- **Description of the task**: Everything from the first line of the entries below through the line holding "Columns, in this" must be printed exactly as written.

- **Extracted material**:
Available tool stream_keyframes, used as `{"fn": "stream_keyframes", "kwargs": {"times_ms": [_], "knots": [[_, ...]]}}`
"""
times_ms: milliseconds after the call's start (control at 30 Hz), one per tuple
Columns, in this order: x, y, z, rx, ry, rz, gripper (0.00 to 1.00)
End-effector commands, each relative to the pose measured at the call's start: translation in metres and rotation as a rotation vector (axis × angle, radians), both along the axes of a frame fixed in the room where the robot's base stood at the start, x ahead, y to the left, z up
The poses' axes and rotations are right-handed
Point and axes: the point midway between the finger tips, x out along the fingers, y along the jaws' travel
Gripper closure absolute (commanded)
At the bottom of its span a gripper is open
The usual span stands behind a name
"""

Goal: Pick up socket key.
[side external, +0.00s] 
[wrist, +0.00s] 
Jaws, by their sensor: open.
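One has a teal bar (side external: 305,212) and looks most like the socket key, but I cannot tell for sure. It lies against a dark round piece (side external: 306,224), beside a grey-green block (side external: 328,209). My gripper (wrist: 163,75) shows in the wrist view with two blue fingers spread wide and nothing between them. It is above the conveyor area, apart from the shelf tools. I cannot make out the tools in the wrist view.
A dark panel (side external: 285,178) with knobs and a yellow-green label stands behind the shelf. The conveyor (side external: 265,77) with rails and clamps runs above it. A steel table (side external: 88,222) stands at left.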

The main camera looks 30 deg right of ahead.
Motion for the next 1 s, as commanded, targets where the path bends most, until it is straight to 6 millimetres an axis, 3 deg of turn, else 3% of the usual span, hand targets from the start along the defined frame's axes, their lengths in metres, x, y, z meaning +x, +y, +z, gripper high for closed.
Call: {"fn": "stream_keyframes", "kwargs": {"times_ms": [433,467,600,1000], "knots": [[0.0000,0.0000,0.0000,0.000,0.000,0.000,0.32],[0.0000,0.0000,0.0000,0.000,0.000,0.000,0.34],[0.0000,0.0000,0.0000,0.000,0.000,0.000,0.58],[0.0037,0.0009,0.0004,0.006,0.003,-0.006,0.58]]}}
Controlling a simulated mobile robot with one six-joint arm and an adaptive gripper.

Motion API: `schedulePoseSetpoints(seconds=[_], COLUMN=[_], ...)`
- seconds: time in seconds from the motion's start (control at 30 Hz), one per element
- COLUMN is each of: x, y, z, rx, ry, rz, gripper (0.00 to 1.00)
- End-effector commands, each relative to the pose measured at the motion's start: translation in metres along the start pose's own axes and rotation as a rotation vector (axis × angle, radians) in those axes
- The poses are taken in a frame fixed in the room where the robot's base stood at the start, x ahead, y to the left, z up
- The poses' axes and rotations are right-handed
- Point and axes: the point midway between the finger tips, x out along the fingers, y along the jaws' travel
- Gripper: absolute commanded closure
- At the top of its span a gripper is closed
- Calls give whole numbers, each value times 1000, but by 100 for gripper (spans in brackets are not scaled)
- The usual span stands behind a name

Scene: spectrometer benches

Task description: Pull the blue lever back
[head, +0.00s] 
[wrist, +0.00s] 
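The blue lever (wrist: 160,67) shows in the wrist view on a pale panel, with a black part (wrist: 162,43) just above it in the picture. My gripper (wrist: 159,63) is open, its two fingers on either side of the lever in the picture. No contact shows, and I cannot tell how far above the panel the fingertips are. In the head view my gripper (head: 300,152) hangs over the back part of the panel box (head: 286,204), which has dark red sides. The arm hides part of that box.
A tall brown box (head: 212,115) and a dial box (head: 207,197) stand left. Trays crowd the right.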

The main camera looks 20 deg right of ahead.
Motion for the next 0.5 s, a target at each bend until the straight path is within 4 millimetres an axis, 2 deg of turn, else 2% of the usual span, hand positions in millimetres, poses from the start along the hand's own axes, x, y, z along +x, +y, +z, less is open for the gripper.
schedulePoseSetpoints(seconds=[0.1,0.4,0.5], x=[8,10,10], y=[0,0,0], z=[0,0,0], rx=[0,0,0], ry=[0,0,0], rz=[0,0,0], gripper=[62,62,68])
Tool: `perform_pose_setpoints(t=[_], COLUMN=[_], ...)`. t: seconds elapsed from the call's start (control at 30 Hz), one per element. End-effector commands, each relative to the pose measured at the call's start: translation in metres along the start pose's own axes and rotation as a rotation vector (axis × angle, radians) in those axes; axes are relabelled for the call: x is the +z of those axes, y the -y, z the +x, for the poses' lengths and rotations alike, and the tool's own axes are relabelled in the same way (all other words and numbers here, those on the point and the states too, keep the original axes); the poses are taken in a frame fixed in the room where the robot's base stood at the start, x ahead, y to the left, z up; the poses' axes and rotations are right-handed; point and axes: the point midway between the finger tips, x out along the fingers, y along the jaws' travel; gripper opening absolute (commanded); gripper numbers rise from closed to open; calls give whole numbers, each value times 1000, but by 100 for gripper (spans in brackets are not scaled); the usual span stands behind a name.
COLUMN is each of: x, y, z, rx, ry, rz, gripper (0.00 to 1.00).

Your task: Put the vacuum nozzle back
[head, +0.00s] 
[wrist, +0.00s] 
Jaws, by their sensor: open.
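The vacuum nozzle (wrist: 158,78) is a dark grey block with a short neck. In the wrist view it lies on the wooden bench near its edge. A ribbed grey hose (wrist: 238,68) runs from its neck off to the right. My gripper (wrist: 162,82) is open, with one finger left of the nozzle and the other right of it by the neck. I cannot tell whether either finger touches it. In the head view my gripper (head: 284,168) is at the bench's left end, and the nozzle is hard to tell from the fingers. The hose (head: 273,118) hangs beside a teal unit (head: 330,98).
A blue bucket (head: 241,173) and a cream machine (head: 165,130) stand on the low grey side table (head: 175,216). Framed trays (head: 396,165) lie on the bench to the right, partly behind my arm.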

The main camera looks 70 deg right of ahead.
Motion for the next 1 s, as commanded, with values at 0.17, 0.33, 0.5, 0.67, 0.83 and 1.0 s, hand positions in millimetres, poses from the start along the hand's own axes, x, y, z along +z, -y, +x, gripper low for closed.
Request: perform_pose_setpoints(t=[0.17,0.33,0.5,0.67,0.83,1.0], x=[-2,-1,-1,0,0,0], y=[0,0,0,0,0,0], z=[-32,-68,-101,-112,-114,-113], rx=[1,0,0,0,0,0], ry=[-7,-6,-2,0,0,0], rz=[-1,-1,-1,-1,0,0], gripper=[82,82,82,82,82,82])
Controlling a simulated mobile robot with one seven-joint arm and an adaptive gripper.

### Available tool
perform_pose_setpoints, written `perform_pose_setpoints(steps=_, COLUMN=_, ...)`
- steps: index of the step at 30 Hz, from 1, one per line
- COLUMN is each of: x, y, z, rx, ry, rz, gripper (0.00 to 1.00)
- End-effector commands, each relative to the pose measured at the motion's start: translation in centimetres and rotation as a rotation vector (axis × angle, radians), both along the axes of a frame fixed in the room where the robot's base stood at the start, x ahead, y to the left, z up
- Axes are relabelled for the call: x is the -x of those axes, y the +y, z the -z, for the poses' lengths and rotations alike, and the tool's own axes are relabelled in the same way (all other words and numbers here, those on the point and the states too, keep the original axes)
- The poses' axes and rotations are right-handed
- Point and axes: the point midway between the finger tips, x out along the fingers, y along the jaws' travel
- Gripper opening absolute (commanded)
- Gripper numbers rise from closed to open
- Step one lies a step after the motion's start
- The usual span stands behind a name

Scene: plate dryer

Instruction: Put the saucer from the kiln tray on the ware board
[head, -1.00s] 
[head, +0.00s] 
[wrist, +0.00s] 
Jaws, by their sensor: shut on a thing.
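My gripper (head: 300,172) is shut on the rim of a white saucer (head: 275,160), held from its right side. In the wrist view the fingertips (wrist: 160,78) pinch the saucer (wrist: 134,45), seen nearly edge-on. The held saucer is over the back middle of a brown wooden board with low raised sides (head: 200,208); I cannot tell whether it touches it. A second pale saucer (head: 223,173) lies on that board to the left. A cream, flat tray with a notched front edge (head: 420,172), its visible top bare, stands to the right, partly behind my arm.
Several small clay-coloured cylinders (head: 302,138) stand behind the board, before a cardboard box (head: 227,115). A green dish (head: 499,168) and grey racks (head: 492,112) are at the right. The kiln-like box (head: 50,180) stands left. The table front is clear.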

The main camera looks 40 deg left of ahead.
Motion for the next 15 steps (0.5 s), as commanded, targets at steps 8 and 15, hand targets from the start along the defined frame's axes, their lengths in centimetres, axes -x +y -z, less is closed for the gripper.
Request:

- **Solution to this problem**:
Available tool stream_keyframes, used as `{"fn": "stream_keyframes", "kwargs": {"times_ms": [_], "knots": [[_, ...]]}}`
"""
times_ms: milliseconds after the call's start (control at 30 Hz), one per tuple
Columns, in this order: x, y, z, rx, ry, rz, gripper (0.00 to 1.00)

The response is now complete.